Special to WorldTribune.com
Saudi Arabia is being pressed to ensure foreign construction workers, many of whom have not been paid for months, receive their salaries.
The workers who flocked to the kingdom when oil prices were skyrocketing are now seen as being victimized by low oil prices as the Saudi government clamps down on state spending amid a $100 billion annual budget deficit.
The Philippines, France and Bangladesh are among the nations whose diplomats have pressured Saudi to make good on paying their workers’ salaries.
In Manila, Labor Secretary Rosalinda Baldoz told Reuters on March 7 that the Philippine embassy in Riyadh was contacting Saudi authorities to resolve the issue. “I am deploying … a fact-finding mission headed by Undersecretary Ciriaco Lagunzad to meet with the workers, employers and competent authorities,” she said.
The French ambassador to Riyadh sent a letter to the chief executive of Saudi Oger, one of the country’s biggest construction firms with about 38,000 employees, asking him to resolve the cases of French staff who had not been paid for four months.

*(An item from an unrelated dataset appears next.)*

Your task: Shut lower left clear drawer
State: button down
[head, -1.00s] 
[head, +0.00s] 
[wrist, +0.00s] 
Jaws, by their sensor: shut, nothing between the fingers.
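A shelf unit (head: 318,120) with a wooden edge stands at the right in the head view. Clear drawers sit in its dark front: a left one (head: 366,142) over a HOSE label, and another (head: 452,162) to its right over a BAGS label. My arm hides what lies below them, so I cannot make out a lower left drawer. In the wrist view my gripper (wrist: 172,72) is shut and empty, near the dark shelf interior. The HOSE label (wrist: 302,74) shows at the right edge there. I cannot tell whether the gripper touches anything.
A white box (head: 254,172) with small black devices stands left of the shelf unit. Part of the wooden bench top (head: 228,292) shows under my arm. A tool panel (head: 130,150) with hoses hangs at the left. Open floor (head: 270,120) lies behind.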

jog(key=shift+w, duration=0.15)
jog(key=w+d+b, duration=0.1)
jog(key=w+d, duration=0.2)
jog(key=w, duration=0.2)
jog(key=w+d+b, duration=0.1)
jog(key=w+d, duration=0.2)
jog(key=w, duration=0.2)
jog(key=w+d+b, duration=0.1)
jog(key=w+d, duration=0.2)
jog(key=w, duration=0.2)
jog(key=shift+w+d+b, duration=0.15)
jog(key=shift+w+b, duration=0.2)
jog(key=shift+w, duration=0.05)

An executive at Oger, who declined to be named, said his company has adopted a recovery plan which will enable it to resume payments from March.
Bangladeshi diplomats said they had contacted major Saudi construction firms to discuss wages that had gone unpaid for over two months.
There are some 10 million foreign workers in Saudi Arabia, largely from south Asia, southeast Asia and other parts of the Mideast. Most take low-paying jobs in sectors which Saudis spurn, such as construction, domestic service and retail.
The Saudi labor ministry, in a statement to Reuters, said all private sector companies were obliged to pay salaries on time and that it would impose sanctions against firms which were late.